The studies often compare the results from new curricula with those from control groups whose teachers didn't receive the same professional development, McKeowen says. Students who have the chance to study under teachers with such preparation, he says, are likely to perform better than those who learn from less qualified teachers.
While advocates on both sides of the debate differ on the best way to improve math education, there is a consensus that U.S. student performance in the subject needs to improve.
Even though 4th and 8th graders' scores on the National Assessment of Education Progress rose steadily during the 1990s, U.S. students have scored poorly on several international studies.
In 1996, for example, the Third International Mathematics and Science Study found that U.S. 4th graders performed above the national average, that 8th graders were in the middle of the pack, and that high school seniors fell below average.
A repeat of the study given to 8th graders in 1999 found the 8th graders again to be around the international mean. ("U.S. Students' Scores Drop by 8th Grade," Dec. 13, 2000.)
That disappointing record adds urgency to the challenge for researchers: What does work best in math classrooms?
Control Groups Difficult
One study examining the Interactive Mathematics Program, one of the high school curricula influenced by the NCTM standards, paints a picture of how math classes are changing in some American high schools—and gives an example of how difficult it is to draw conclusions from one project.
When freshmen started at a suburban Philadelphia high school in 1997, the study notes, their math classes were different from the classes that had preceded them.
Instead of just teaching algebra—the common 9th grade math subject—the new Interactive Mathematics Program, known as IMP, included pieces of geometry and statistics. Students would have waited until 10th grade or later to learn such subjects under the previous curriculum.
The teaching methods used in the new freshman course also differed markedly from the problem-solving with x's and y's representing mythical variables that had dominated the high school's Algebra 1 course before 1997. Now, teachers offered examples of problems from real-life situations. Students might be asked to find the length of shadows or graph the population growth of the West during the 19th-century migrations.
That same class of 9th graders went through two more years with the same curriculum, along the way supplementing their knowledge of algebra, geometry, and statistics with trigonometry, basic calculus, and other areas of the discipline that traditionally were taught in separate high school courses.
By the time the group reached the end of 11th grade, the researcher who tracked them found that they outperformed a similar group of students, two years ahead of them, who had studied under a traditional curriculum. What's more, the students in the IMP group, as a whole, had taken more math classes and enrolled in more Advanced Placement courses than those ahead of them.
"It's a piece of evidence pointing toward a positive effect of the curriculum," says Steven L. Kramer, who conducted the study as his doctoral dissertation at the University of Maryland and is preparing the results for submission to peer-reviewed journals.
Kramer adds that it's hard to identify whether the curriculum itself was instrumental in raising student achievement or whether it was one of several ingredients needed.
The students who learned under the Interactive Mathematics Program also studied in a block schedule, in which they attended math classes for 90-minute periods over a semester.
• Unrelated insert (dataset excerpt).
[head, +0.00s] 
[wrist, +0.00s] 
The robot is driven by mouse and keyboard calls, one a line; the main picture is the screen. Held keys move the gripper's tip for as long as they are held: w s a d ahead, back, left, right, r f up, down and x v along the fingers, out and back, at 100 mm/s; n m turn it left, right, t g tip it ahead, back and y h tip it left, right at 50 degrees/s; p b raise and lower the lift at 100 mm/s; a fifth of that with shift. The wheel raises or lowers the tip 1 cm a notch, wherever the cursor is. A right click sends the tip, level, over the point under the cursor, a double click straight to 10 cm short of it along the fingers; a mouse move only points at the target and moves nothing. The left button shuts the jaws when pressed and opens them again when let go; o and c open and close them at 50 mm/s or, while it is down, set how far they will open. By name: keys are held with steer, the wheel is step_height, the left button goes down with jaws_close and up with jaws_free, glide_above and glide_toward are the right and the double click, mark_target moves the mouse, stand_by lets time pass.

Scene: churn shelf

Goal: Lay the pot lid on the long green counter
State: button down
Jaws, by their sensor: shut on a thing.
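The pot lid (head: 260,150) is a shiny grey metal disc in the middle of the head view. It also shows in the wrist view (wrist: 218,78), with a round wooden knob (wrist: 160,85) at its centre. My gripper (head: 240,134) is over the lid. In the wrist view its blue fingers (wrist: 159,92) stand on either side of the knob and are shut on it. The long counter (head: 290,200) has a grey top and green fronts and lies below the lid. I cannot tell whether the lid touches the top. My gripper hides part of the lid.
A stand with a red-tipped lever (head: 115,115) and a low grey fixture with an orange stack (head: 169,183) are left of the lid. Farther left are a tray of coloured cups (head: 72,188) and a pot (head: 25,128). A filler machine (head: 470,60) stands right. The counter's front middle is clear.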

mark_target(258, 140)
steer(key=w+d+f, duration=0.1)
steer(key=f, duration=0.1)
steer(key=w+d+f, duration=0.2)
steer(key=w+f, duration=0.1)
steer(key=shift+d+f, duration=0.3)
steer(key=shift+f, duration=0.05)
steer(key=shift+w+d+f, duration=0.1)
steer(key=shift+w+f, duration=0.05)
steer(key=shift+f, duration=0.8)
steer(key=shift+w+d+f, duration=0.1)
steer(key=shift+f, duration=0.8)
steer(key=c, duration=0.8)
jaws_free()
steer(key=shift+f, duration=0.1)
Their predecessors had attended 45-minute classes that lasted over a whole school year. Kramer's study was unable to conclude whether IMP would have succeeded under the previous schedule.
Also, the school, which Kramer has not named, decided to switch to IMP with the full support of the math faculty. The teachers all were given training in how to teach the new curriculum.
Would the program have succeeded with a reluctant and unprepared staff of teachers? Common sense and other research suggest not.
That's why Kramer and others suggest that his research needs to be viewed along with other studies with similar results to decide the effectiveness of the curriculum and the best circumstances for using it.
While studies such as Kramer's are common, critics of the NCTM standards and the curricula based on them say the research doesn't offer any evidence that the math innovations are working.
In such studies and others like it, the critics say, the teachers and students are aware that they are research subjects—an awareness that gives them an incentive to perform well.
"These are weak designs because the very act of volunteering to use a new curriculum typically carries with it extra motivation to succeed, and thus biases the results towards the new curriculum," Whitehurst, the Education Department's research chief, argued at the math summit.
What the research literature lacks, according to Whitehurst and critics of the NCTM standards and the curricula based on them, is studies comparing student achievement under two specific curricula.
"They should exist, but they don't exist," says Bastiaan J. Braams, a research associate professor of mathematics at New York University and a critic of the NCTM.
The research on the new curricula also is hampered, Braams says, by the fact that it has been conducted by people involved in designing the programs or who are supportive of them.
"In general, I have a very low opinion of the research," he says. "I see it as advocacy research."
'Promising and Substantial'
But supporters of the NCTM approach contend that both the quality and quantity of research they are producing provide evidence that the changes are having a positive impact.
In Standards-Based School Mathematics Curricula: What Are They? What Do Students Learn?, published this year, researchers published a collection of 13 studies that they say supports the new curricula.
"The evidence at hand is both promising and substantial," Jeremy Kilpatrick, a professor of mathematics education at the University of Georgia, in Athens, writes in the book's concluding essay. "It will not quiet the critics ... but it should encourage those who welcome improvements in school mathematics and understand the difficulty of evaluating something as complex as a curriculum."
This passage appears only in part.